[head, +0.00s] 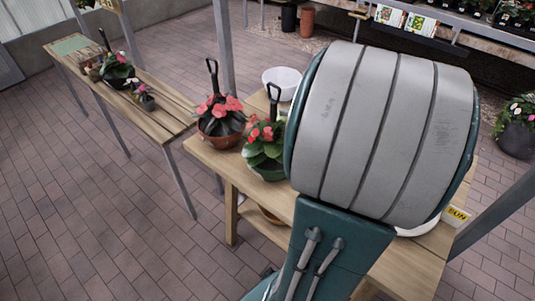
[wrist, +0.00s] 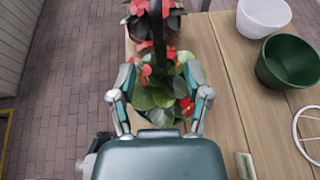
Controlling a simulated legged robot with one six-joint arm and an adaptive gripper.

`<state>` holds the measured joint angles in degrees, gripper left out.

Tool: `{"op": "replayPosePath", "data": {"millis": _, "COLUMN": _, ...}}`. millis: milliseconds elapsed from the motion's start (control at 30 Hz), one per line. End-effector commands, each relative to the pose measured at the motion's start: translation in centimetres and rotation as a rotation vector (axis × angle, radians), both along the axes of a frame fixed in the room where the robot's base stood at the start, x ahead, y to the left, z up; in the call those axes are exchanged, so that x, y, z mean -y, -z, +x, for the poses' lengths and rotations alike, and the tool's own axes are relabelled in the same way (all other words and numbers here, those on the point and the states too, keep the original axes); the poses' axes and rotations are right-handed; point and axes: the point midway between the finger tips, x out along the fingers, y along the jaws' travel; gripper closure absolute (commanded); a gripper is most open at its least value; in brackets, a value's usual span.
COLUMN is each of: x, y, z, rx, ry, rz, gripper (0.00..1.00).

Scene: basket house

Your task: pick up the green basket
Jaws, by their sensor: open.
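The green basket (head: 268,172) stands on the wooden table in the head view, holding a plant with red flowers and a tall dark hook handle. In the wrist view its leaves (wrist: 155,92) show between the fingers of my gripper (wrist: 158,82), and the dark handle rises up the middle. My gripper is open, with one finger on each side of the plant. I cannot tell whether the fingers touch it. The basket's body is mostly hidden by leaves in the wrist view. My arm hides the gripper in the head view.
A brown pot (head: 221,137) with red flowers stands close behind the basket. An empty green bowl (wrist: 290,62), a white bowl (wrist: 262,14) and a white ring (wrist: 305,132) lie to the right on the table. A second bench (head: 165,122) with plants stands at left. Open brick floor lies between.

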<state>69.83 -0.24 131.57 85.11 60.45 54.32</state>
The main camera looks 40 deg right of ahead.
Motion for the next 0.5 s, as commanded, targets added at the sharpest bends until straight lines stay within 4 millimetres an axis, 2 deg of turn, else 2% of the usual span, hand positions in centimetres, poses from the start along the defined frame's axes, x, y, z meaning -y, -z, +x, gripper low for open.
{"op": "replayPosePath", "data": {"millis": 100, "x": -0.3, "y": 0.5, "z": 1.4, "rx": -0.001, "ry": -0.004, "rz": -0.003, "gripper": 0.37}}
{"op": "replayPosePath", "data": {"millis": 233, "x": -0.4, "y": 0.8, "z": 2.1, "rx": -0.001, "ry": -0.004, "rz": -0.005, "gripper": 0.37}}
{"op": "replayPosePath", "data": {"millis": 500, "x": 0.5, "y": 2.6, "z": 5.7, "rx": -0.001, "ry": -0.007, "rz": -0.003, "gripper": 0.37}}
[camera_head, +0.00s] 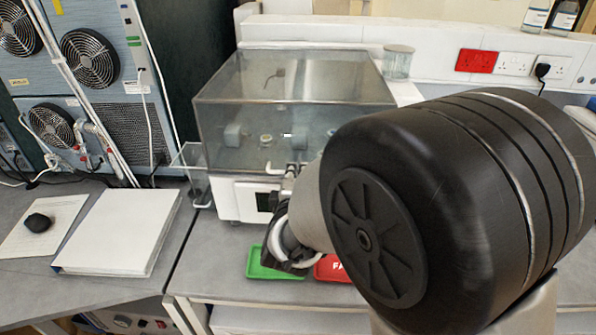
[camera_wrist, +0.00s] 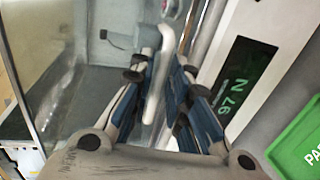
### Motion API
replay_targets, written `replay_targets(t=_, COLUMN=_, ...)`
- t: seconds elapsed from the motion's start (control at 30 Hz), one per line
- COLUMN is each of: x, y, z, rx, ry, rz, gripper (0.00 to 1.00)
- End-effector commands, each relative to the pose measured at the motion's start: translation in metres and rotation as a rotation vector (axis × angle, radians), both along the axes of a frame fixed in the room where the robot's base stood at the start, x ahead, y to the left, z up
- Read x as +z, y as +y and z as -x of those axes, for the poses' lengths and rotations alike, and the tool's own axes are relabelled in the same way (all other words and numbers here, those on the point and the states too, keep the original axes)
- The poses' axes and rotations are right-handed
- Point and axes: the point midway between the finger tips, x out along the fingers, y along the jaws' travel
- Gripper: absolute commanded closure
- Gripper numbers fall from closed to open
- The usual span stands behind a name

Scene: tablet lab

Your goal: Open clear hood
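The clear hood (camera_head: 290,97) is a smoky transparent box lid over a white machine. It looks lowered, and round parts show through its front wall. A white bar handle (camera_head: 275,169) is at its lower front edge; in the wrist view the handle (camera_wrist: 163,75) runs between my fingers. My gripper (camera_head: 288,200) is at the hood's front, partly hidden by my arm. In the wrist view my gripper (camera_wrist: 165,85) has its blue-padded fingers on either side of the handle. Whether the pads touch it cannot be made out.
The machine's display (camera_wrist: 245,80) shows green digits close to my fingers. A green tray (camera_head: 262,266) and a red tray (camera_head: 330,268) lie in front. A glass jar (camera_head: 397,62) stands behind right. A white binder (camera_head: 120,230) lies left. The bench between binder and machine is clear.

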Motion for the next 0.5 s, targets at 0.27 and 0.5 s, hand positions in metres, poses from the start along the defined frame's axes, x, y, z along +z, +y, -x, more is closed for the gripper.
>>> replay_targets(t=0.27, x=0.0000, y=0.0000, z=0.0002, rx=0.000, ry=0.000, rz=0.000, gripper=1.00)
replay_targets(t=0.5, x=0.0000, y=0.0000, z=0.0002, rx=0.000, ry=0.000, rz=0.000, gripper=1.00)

· · · · · · ·

### Task details
Skip the pictures. Restate exactly the lines from the start of the entries through the line containing "Your task: pick up the green basket", both ends included.

### Solution below
[head, +0.00s] 
[wrist, +0.00s] 
Controlling a simulated legged robot with one six-joint arm and an adaptive gripper.

`<state>` holds the measured joint angles in degrees, gripper left out.

Tool: `{"op": "replayPosePath", "data": {"millis": _, "COLUMN": _, ...}}`. millis: milliseconds elapsed from the motion's start (control at 30 Hz), one per line. End-effector commands, each relative to the pose measured at the motion's start: translation in centimetres and rotation as a rotation vector (axis × angle, radians), both along the axes of a frame fixed in the room where the robot's base stood at the start, x ahead, y to the left, z up; in the call those axes are exchanged, so that x, y, z mean -y, -z, +x, for the poses' lengths and rotations alike, and the tool's own axes are relabelled in the same way (all other words and numbers here, those on the point and the states too, keep the original axes); the poses' axes and rotations are right-handed; point and axes: the point midway between the finger tips, x out along the fingers, y along the jaws' travel; gripper closure absolute (commanded); a gripper is most open at its least value; in brackets, a value's usual span.
COLUMN is each of: x, y, z, rx, ry, rz, gripper (0.00..1.00).

Scene: basket house

Your task: pick up the green basket

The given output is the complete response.